## DIRECTIONS:
What follows is a listing to be transcribed exactly.

## COLLECTED DATA:
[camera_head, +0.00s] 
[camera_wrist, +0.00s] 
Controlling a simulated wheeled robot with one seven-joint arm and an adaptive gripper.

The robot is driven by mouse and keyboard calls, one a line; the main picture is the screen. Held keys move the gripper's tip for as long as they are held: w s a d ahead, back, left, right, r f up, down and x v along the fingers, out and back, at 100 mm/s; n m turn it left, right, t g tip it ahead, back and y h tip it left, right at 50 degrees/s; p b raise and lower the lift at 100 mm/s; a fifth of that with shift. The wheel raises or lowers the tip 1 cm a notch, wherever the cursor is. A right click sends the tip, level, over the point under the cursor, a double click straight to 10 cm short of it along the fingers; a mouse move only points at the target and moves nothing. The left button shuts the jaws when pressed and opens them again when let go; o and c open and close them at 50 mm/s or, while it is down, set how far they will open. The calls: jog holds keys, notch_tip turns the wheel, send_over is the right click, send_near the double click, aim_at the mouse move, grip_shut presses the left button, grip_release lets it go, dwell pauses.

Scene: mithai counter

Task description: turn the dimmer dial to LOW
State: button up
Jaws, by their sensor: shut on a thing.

## IN RESPONSE:
[camera_head, +0.00s] 
[camera_wrist, +0.00s] 
Controlling a simulated wheeled robot with one seven-joint arm and an adaptive gripper.

The robot is driven by mouse and keyboard calls, one a line; the main picture is the screen. Held keys move the gripper's tip for as long as they are held: w s a d ahead, back, left, right, r f up, down and x v along the fingers, out and back, at 100 mm/s; n m turn it left, right, t g tip it ahead, back and y h tip it left, right at 50 degrees/s; p b raise and lower the lift at 100 mm/s; a fifth of that with shift. The wheel raises or lowers the tip 1 cm a notch, wherever the cursor is. A right click sends the tip, level, over the point under the cursor, a double click straight to 10 cm short of it along the fingers; a mouse move only points at the target and moves nothing. The left button shuts the jaws when pressed and opens them again when let go; o and c open and close them at 50 mm/s or, while it is down, set how far they will open. The calls: jog holds keys, notch_tip turns the wheel, send_over is the right click, send_near the double click, aim_at the mouse move, grip_shut presses the left button, grip_release lets it go, dwell pauses.

Scene: mithai counter

Task description: turn the dimmer dial to LOW
State: button up
Jaws, by their sensor: shut on a thing.

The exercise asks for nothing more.